板橋小でデジタル地図ソフトを使うにあたって、先生方が各々名簿を作っていたのを、統一した形式で入力してもらうようにしたんですね。住所の書き方など揃えてもらうのに。板橋小は今もその流れでやっていると思いますし、今の守谷小は今年から校務支援システムというのを入れたので、学校全体で名簿データを共有できて、便利になりました。
―――その後はどちらの学校に行かれたんですか?
2010(平成22)年に取手市の久賀小、2012(平成24)年に牛久市の向台小、2015(平成27)年に守谷市の黒内小、2017(平成29)年から今の守谷小、と異動してきました。

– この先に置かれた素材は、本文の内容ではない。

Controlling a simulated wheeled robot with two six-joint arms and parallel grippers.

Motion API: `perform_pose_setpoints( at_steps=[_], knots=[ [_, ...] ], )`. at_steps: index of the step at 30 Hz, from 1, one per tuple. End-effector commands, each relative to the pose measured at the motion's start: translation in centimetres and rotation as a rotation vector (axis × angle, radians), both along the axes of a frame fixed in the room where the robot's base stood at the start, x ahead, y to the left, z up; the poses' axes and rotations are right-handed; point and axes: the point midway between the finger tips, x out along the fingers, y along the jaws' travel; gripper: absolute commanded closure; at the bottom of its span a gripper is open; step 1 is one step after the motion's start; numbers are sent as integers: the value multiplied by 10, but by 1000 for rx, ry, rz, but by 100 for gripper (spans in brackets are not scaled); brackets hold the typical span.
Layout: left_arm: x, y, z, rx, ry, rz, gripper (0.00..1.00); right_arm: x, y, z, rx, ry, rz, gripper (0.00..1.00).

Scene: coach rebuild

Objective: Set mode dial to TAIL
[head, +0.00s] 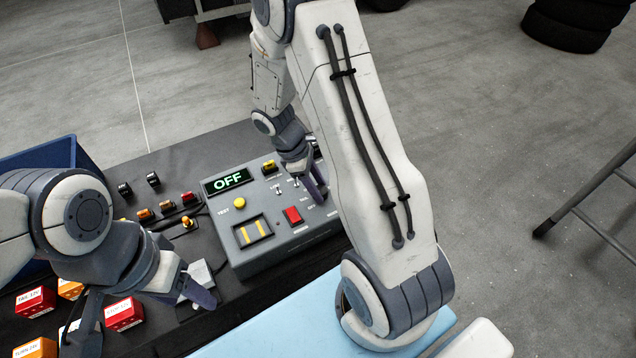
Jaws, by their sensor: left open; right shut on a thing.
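A grey control box (262,262) stands on the dark bench. Its display (228,181) reads OFF in green letters. My right gripper (317,188) reaches down to the right part of the box's top panel. It is shut on what appears to be the mode dial. The fingers and my right arm hide the dial, so its pointer cannot be seen. Small labels beside it are too small to read surely. My left gripper (145,305) is open and empty at the lower left, over the bench, left of the box.
The box also carries a yellow button (239,202), a red switch (292,215) and small toggles. Red and orange labelled blocks (125,314) lie at the lower left. A blue bin (45,158) stands behind my left arm. A light blue surface (285,325) lies in front.

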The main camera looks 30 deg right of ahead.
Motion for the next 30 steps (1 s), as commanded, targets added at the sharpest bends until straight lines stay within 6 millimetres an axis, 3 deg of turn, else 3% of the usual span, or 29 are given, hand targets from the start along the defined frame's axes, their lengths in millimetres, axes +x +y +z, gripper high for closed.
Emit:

―――それぞれの学校で通学路安全管理を担当されたんですか?
学校によって管理の仕方が違うので、どちらかというと助言をしたり、という立場でしたね。
―――印象的なことはありましたか?
子ども会が登校班を決める学校では、家庭の事情で子ども会に入らない場合、登校班からも排除されてしまい、学校としては慌てました。学校主導で地図を元に編成しようとしたのですが、長年のやり方を変えるというのは難しくて…
―――ほかには?
冬に道路が凍結して車が歩道に突っ込んだことがありまして。登校時間前で事なきを得たんですが、学校からお願いして、ガードパイプとセンターラインポールをつけてもらいました。スピードが出せず不便になりましたが、それは仕方がないですね。
―――守谷小に来てからのお仕事は?
守谷市では2006(平成18)年に脅迫メールがあったのを機に、市長の英断で青パトという公用車を学校に配備していて、私は今、毎朝登校時間にその車で学区を巡回しています。PTA、地域の方にも街に立っていただいていますし、見守りの活動が事件、事故のあるたびに強化されている、という状況です。
―――最後に、弊社のデジタル地図サービスの企画担当が守谷小出身者だったご縁について、お聞かせください。

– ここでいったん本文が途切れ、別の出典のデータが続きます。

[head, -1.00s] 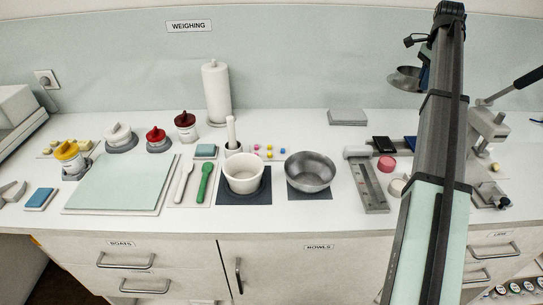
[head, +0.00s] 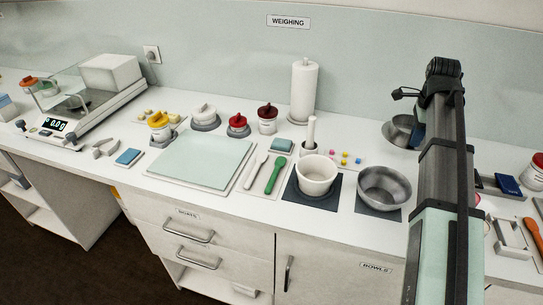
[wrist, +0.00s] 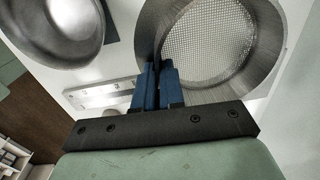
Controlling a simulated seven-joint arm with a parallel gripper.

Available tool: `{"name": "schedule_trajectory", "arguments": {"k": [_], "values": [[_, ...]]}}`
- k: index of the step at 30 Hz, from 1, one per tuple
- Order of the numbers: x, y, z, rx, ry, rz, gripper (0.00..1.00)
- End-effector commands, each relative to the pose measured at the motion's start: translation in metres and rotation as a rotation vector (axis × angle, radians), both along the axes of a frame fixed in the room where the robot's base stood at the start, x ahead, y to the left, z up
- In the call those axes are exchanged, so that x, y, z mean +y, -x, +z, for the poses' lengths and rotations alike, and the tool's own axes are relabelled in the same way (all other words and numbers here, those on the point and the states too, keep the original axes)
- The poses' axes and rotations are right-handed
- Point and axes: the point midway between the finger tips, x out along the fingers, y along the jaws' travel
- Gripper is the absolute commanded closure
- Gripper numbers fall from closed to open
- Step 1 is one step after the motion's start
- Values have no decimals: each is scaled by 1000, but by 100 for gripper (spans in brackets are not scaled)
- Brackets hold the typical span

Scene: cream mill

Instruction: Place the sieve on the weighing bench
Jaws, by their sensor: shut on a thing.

能登屋さん、ですね。校長先生が中学時代の能登屋さんを憶えていまして。珍しい名前なので印象に残っていたんですね。自分が使っていた地図ソフトを作っている会社、部門の人が本校出身者だった、というのは本当に縁を感じます。これを活かして学校の安全が更に高まる施策ができたら、すばらしいですね。
―――吉田先生、ありがとうございました!
文:竹内 渉 写真:鹿間 晶子
柔和な表情で淡々とお話をされる吉田先生。そのたたずまいは、教育者として子供を慈しむ気持ちに満ち溢れていました。時折現れる「理系なのに数学が苦手」「満員電車が苦手」「地図を見るのが苦手」といった苦手意識が、先生の人生を意外なほど左右しているのがとても印象的です。苦手意識をバネに、どうすれば解決できるか考えに考え、人生を切り開いてきた先生だからこそ「思い切ってデジタル地図ソフトを導入しよう」という画期的なアイディアに辿り着いたのでしょう。
私たちは今回いただいた多くの知見、事例、思いを踏まえ、学校の安全管理に貢献できる商品・サービスをこれからも作っていきたいと思います。